I’d been pushing myself on these runs because I was enamored with the possibility that more than half our potential awaits beyond the threshold of pain, discomfort, and limiting thoughts.
I was committed to running this marathon precisely because my body was NOT ready for it.
For me, winning the race was going to be simply finishing it without stopping and without walking. I wouldn’t even give myself the chance to pee this time, so I’d better do a better job managing my water intake.
I put my focus on seeing myself finishing the race. And I practiced contending with the thoughts that would come up encouraging me to stop or walk…thoughts I’d had already in my recent runs and ones I knew I’d be meeting again.
Consciously, I was feeling good about it. I wasn’t nervous at all…or so I thought. By Friday my stomach wasn’t right. And although I took it easy that week, my new WHOOP activity and recovery tracker was showing that my body was stressed. The doubt was creeping in.
What was different now though is that I’d committed. And once I commit, doubt becomes fuel.
I sat with the existential question that Goggins’ points out inevitably comes up while enduring anything difficult.
“Why am I doing this?”
I dove into the meaning and etymology of the word ‘enduring’ and discovered that it comes from an Old Latin word ‘indurare’, which essentially meant ‘to strengthen the heart’.

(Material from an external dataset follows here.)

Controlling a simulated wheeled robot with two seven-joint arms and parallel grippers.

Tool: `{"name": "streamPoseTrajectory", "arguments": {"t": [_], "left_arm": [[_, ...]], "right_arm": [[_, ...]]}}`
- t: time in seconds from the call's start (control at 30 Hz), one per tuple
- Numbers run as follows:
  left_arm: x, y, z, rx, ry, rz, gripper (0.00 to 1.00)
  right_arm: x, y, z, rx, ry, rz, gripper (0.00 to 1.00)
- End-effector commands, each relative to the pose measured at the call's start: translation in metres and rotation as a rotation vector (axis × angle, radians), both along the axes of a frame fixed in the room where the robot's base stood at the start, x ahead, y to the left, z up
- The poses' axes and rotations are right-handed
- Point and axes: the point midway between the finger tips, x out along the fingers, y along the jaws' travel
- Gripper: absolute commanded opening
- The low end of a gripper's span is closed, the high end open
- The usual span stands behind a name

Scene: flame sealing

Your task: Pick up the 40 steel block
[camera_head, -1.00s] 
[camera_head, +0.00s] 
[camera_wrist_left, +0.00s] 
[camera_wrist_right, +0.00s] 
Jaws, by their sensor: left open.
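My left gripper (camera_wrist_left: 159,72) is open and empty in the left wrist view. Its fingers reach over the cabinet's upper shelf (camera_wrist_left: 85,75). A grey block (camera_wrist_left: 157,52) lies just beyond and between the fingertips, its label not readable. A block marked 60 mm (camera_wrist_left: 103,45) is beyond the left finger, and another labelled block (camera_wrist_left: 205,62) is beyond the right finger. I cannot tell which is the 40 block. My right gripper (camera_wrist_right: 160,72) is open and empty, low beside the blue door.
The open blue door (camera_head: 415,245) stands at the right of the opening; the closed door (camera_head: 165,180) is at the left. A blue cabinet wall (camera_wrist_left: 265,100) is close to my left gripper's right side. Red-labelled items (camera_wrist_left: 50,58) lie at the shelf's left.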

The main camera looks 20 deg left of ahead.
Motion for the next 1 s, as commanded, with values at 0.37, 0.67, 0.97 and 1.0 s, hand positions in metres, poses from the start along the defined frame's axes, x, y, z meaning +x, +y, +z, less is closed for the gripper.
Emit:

I wrote the following in large letters on the whiteboard in my studio…
“WHY AM I ENDURING THIS?”
As I reflected on this and its application to lots of different things, I found myself coming back time and time again to a simple answer: Endurance is an end in and of itself.
If to endure is to strengthen the heart, then I am enduring this because it strengthens my heart.
In the Old Latin sense, a strong heart was equated with not only courage but also a strong will.
What can I do with a strong heart? What might I create with a stronger will?
The infinite value of a stronger heart and will is immediately obvious to anyone who dares welcome that possibility for themselves.
When I was almost home from a long run the week prior, a tinted-out pickup truck pulled over aggressively, nearly hitting me. The driver, in dark sunglasses, opened the window and shouted at me to stop looking at him with “crazy eyes”. I was so confused because I couldn’t even see him through the tinted windows. Nevertheless, he seemed intent on picking a fight with me. He was cursing and threatening me and tried to bump me with his car as he pulled further off the road.
Inside, I could feel anger rising. I could hear the thoughts tempting me to break the glass with my metal water bottle and then break his nose. But all of that was just noise. It was pain and noise, the same kind as in my legs and in my head while running way beyond what I was supposed to be able to run.
So instead, I apologized to him. I told him I loved him. When he didn’t like me calling him brother, I apologized again. I shared with him about my family and I asked him about his. There’s a good chance he was on some heavy drugs, but nevertheless, the barrage of my love somehow got through to him enough for him to tell me that ‘next time he sees me he won’t have so much animosity’ before he peeled out and took off.
This is why I am enduring this. I am inspired to endure pain because it makes my heart and my will strong.
With a strong will and a strong heart, I hold my freedom in place and I allow love to move through me.
This is my will to power.
It is a good power and cultivating it was worth all 26 miles of pain at the Maui Oceanfront Marathon.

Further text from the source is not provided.